What’s happening now in Syria is that history is resuming, after the bloody distraction of the Islamic State. Long-standing grievances that were postponed while a U.S.-led coalition defeated the caliphate have returned with a vengeance. Turkey, Iran, Israel, Jordan, Russia and the United States are all pursuing their self-interests. The space separating these forces has collapsed — putting U.S. troops perilously close to collision with Russia, Turkey and Iran.

2017

12 October
David Ignatius: The man at the crux of the U.S.-Turkey dispute is about to go on trial
At the center of the increasingly bitter dispute between the United States and Turkey is a demand by an irate President Recep Tayyip Erdogan that American prosecutors free a Turkish-Iranian gold dealer who is about to go on trial on money-laundering and fraud charges.
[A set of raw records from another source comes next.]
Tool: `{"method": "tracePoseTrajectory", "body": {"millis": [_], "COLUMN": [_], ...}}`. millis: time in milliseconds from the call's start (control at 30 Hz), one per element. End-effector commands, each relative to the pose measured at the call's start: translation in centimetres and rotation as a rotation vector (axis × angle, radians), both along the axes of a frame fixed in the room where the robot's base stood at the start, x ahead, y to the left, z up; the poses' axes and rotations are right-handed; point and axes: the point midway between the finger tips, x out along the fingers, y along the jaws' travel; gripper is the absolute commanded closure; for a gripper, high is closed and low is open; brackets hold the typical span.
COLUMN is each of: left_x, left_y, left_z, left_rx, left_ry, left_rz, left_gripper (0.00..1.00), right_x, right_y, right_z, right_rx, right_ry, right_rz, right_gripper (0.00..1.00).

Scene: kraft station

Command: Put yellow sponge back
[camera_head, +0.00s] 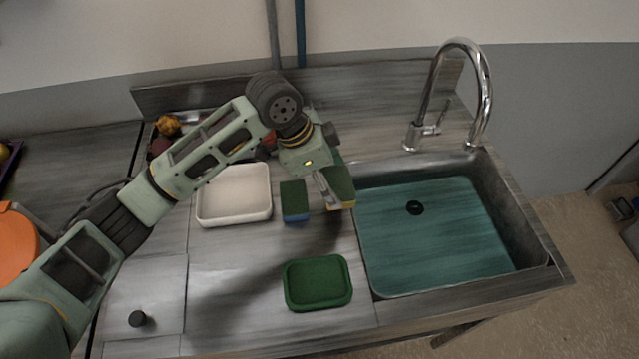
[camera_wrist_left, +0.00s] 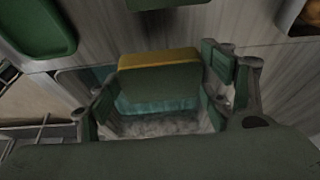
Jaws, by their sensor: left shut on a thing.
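The yellow sponge (camera_head: 342,187) has a green scouring side and a yellow side. My left gripper (camera_head: 330,190) is shut on it, and it hangs over the left edge of the sink. In the left wrist view the sponge (camera_wrist_left: 160,80) sits between the fingers, yellow edge up and green face toward the camera. A second sponge, blue with a green top (camera_head: 294,200), rests on the counter just left of the gripper. A green tray (camera_head: 318,282) lies on the counter nearer the front. My right gripper is not in view.
A metal sink (camera_head: 440,235) with a teal basin and a tall chrome faucet (camera_head: 480,90) is on the right. A white tray (camera_head: 234,194) stands left of the blue sponge. Fruit (camera_head: 168,125) lies at the back left.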

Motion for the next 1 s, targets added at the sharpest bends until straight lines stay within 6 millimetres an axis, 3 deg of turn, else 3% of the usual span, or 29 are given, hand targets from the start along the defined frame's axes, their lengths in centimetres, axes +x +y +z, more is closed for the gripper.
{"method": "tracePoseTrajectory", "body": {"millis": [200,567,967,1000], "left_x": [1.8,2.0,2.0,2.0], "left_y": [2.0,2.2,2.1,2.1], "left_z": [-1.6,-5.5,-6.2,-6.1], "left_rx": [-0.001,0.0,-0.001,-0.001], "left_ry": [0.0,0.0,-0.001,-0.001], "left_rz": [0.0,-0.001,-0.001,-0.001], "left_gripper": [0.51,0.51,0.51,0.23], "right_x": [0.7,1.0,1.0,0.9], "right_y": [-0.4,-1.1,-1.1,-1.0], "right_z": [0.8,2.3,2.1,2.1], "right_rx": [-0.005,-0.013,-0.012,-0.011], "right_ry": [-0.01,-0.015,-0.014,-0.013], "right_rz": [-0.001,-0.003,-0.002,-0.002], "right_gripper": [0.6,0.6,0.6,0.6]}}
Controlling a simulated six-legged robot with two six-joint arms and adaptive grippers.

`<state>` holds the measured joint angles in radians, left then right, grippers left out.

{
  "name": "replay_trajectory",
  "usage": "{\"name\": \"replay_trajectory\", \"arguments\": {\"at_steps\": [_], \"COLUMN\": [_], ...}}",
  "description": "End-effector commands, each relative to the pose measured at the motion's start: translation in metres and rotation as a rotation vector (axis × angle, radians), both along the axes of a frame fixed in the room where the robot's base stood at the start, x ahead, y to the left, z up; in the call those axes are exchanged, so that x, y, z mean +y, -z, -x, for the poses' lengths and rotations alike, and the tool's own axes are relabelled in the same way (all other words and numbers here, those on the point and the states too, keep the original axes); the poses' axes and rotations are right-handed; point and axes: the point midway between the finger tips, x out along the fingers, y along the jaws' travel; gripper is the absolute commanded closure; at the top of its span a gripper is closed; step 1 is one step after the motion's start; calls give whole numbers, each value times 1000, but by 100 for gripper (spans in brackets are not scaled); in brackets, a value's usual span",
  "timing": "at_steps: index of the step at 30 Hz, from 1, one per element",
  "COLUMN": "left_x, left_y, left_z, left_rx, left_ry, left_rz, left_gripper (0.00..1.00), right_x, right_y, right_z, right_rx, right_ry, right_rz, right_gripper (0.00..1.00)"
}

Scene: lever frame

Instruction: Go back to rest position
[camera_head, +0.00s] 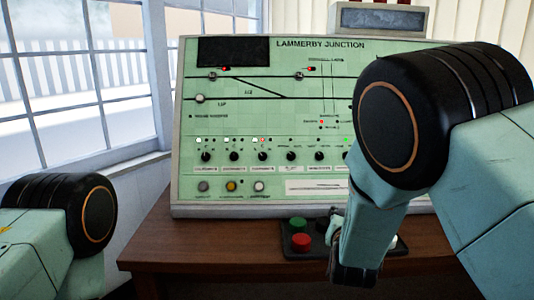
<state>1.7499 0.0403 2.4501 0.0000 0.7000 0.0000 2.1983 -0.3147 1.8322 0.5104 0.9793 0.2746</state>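My right arm comes in from the right and fills much of the right side of the view. Its gripper (345,262) points down in front of the desk's front edge, beside a small dark button box (299,248). Its fingers are dark and mostly hidden behind my own arm link, so I cannot tell whether they are open or shut, or whether they touch the box. Only a joint of my left arm shows at the lower left; my left gripper is out of view.
A green control panel (240,120) labelled Lammerby Junction stands on the brown wooden desk (190,250). The button box carries a green and a red button. A grey display box (380,18) is behind the panel. A window (80,80) is at the left.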

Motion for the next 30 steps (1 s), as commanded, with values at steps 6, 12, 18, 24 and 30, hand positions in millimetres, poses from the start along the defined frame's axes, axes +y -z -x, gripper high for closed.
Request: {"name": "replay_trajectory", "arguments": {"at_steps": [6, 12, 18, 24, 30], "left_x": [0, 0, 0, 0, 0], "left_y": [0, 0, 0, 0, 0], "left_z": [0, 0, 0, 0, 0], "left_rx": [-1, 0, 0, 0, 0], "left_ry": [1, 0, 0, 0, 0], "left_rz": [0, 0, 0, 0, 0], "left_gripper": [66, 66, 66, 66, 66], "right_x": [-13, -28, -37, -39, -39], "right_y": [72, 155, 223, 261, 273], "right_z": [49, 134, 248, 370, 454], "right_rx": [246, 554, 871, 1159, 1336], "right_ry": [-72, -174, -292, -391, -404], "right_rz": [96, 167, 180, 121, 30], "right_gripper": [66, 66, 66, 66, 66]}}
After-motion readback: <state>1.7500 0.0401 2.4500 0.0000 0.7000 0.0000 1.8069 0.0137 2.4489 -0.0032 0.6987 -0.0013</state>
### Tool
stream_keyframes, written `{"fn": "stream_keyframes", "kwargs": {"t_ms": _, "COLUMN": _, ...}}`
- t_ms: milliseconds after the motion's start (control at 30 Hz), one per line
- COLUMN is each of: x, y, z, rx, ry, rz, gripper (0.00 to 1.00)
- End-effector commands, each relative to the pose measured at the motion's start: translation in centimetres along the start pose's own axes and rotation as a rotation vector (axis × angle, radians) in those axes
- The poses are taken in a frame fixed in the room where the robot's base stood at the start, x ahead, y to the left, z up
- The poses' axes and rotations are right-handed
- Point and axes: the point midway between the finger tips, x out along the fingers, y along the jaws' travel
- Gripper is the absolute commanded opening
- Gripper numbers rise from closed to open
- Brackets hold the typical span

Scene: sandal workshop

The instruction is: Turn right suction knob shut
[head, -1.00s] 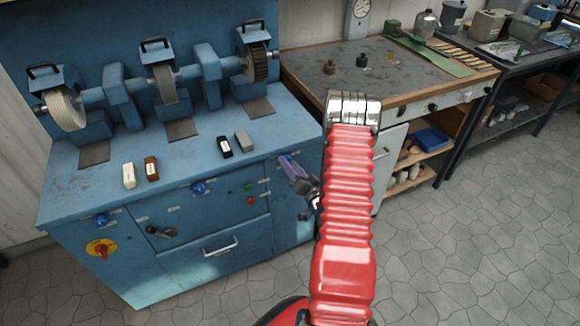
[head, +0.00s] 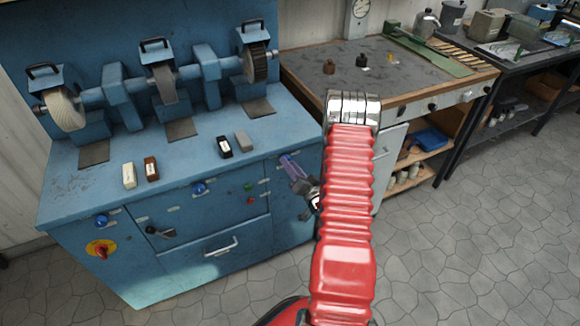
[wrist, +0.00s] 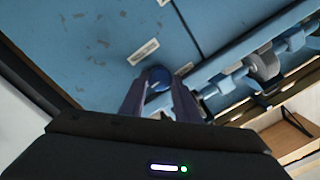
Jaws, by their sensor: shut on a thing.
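The right suction knob (wrist: 158,76) is a round blue knob on the blue front of the grinding bench, seen in the wrist view. My gripper (wrist: 160,84) has one finger on each side of it and is shut on it. In the head view my gripper (head: 286,158) reaches the right part of the bench front, and its purple-grey fingers hide the knob there. My red arm covers the area just to the right. The knob's angle cannot be read.
Two other blue knobs, a middle one (head: 198,188) and a left one (head: 101,221), sit on the bench front (head: 190,270). A red-and-yellow switch (head: 101,249), a black handle (head: 161,232) and green and red buttons are nearby. A wooden workbench (head: 400,95) stands to the right.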

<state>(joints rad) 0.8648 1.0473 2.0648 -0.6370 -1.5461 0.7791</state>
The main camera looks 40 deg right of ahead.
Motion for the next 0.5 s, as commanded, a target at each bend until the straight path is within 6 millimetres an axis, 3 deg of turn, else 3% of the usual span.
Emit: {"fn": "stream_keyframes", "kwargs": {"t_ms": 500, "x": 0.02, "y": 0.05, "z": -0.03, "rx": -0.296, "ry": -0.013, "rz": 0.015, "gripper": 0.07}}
The confrontation sharpened Thursday, as Erdogan protested in Ankara that the businessman, Reza Zarrab, was being squeezed as a “false witness” about corruption. Turkey alarmed Washington by arresting a U.S. consular official last week, in what some U.S. officials feared was an attempt to gain leverage for Zarrab’s release before the scheduled Nov. 27 start of his trial in New York. Turkish and American officials plan to meet next week for talks to ease tensions.
What dirt could Zarrab dish in court? A possible preview comes in a May 2016 court filing by then-U.S. Attorney Preet Bharara. Citing a December 2013 Turkish prosecutor’s report, Bharara’s memo said the Turkish evidence “describes a massive bribery scheme executed by Zarrab and others, paying cabinet-level governmental officials and high-level bank officers tens of millions of Euro and U.S. dollars to facilitate Zarrab’s network’s transactions for the benefit of Iran” to evade U.S. sanctions against that country.